Christian Dating Guide

Christian teens and relationships....?

is it better to have a boyfriend that isn't a christian, and lives a negative life, and try to help him get straightened out, or just let go of him and go for another boy that likes you, and is a good christian and has the same values and faith as you...?

Public Comments

  1. I've never met a woman who didn't think they couldn't straighten out their mate. I also have never met a woman who did.
  2. The Bible warns against forming close relationships with unbelievers.
  3. Going out with somebody so that you can "fix them" is so incredibly condescending and rude of you. Who says he wants to be "fixed?" What a vindictive, controlling attitude you have. Maybe he's happy not being Christian. Maybe he doesn't think he has a negative life. Who are you to judge? If you judge people that quickly and on things that are so meaningless, you're not really ready to be dating. Not only that, but you're not a real Christian. My boyfriend and I have different religious views, but that doesn't make one of us right and the other one wrong. We're both right, because our beliefs fit our personalities. Relationships are about compromise. You're not always right.

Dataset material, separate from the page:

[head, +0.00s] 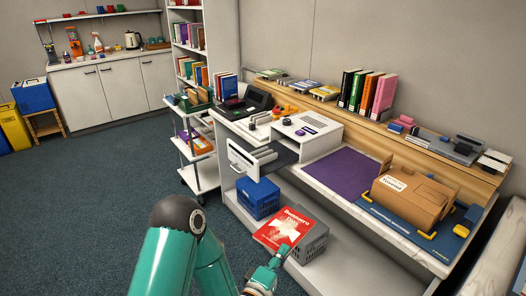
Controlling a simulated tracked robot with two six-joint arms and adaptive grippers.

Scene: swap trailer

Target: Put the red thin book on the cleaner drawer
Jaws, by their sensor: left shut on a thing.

  4. religion has nothing to do with it, its about finding somebody who truly likes you. the fact that hes not christian doesnt make him any better or worse of a person
  5. It's a sad thing to say, but you can't change someone who chooses to lead a negative lifestyle. He's more likely to change if he sees he can't be with you until he cleans up his act, than if he thinks he can be with you if he sweet-talks you a little. Go for a Christian guy every time. He'll help you on your way to God, and you can help him on his way too. The other guy will only drag you into trouble with him, despite your best efforts to help him.
  6. let him go. the bible does speak agains close relationships with unbelievers like somebody said before me. And think about it. its like when a woman gets married with someone and says " theyre going to change" but they dont. Its more likely that they will pull you in eventually. theres alot of temptation that they can put infront of you. Its better to wait for someone who is living for God like you.

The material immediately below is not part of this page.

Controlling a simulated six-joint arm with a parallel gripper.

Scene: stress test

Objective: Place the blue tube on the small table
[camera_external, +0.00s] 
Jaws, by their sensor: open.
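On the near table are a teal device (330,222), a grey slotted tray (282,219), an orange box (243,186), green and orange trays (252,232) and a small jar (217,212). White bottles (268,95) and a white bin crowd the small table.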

  7. Your first choice is what some Christians call "missionary dating." My youth pastor and parents taught me that dating is what leads to marriage (i.e. you won't marry anyone that you don't date). Be friends with the guy, but do NOT date him. Many of my friends have walked this road, and the differences between you will grow wider, it doesn't lead to him getting better or any kind of happy ending. Go for the 2nd choice - the Christian guy will be able to share your faith and your standards. Read 2 Cor. 6:14.
  8. The first guy said it right. People can change, however since you have options...(he is still just a boyfriend)... RUN! How do you know that he won't drag you into his kind of life. Can you live with that? Can you live with the fact that he may never change? Or like a man I know - pretend - until he has you then revert back to his real self. This is what I tell girls that I talk to: Never date anyone that you wouldn't want to be the father of your kids, and never date anyone who doesn't love Your Father as much or more than you do. It is hard enough to make a relationship/ marriage work in nowadays society, even when two people believe alike. It is next to impossible when one person doesn't believe, and/or wants you to let go of or compromise your values... Listen to Gods leading, and remember, what He is saying will always line up with the Bible. Sometimes we want Him to say that our desires are ok with Him, when He has the bigger picture in mind, and wants the best for us.

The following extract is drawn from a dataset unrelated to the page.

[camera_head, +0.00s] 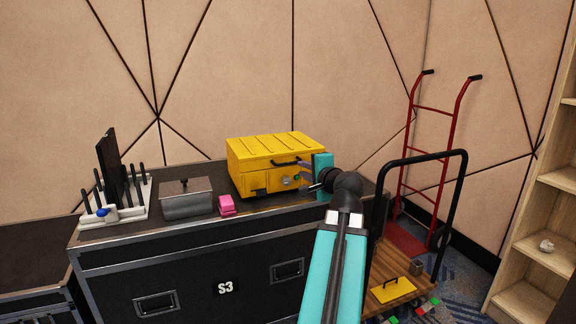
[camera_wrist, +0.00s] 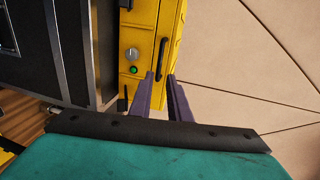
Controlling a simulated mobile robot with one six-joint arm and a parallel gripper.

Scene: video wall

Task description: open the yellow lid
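The yellow box (camera_head: 262,185) stands on the black case, its ridged yellow lid (camera_head: 275,147) down and shut. A black bar handle (camera_head: 286,163) is on the lid's front edge; it also shows in the wrist view (camera_wrist: 162,60). A round knob and a green light are on the box front. My gripper (camera_head: 304,178) is at the box's front right. In the wrist view its purple fingers (camera_wrist: 160,76) are apart, with the near end of the handle in line with the gap between their tips. I cannot tell whether they touch it.
The black case marked S3 (camera_head: 225,288) also bears a grey lidded tin (camera_head: 187,205), a pink block (camera_head: 227,207) and a white rack (camera_head: 125,213) with dark upright pieces.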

  9. I'm Mormon we have a rule that you have to be 16 year of age to date does not mean you can't flirt.
  10. the bible does teach you only date christains. maybe the other guy is going to get u in trouble. its really hard to change a guy. maybe just be friends with him. and show him how to live a pure life. 1Ti 4:12 Let no one despise your youth, but be an example to the believers in word, in conduct, in love, in spirit, in faith, in purity.
  11. Let him go because you might wind up pulling yourself down while trying to lift him up. Go with the one that likes you and shares your beleifs and values, cuz he'll make you stronger, the other will make you weaker.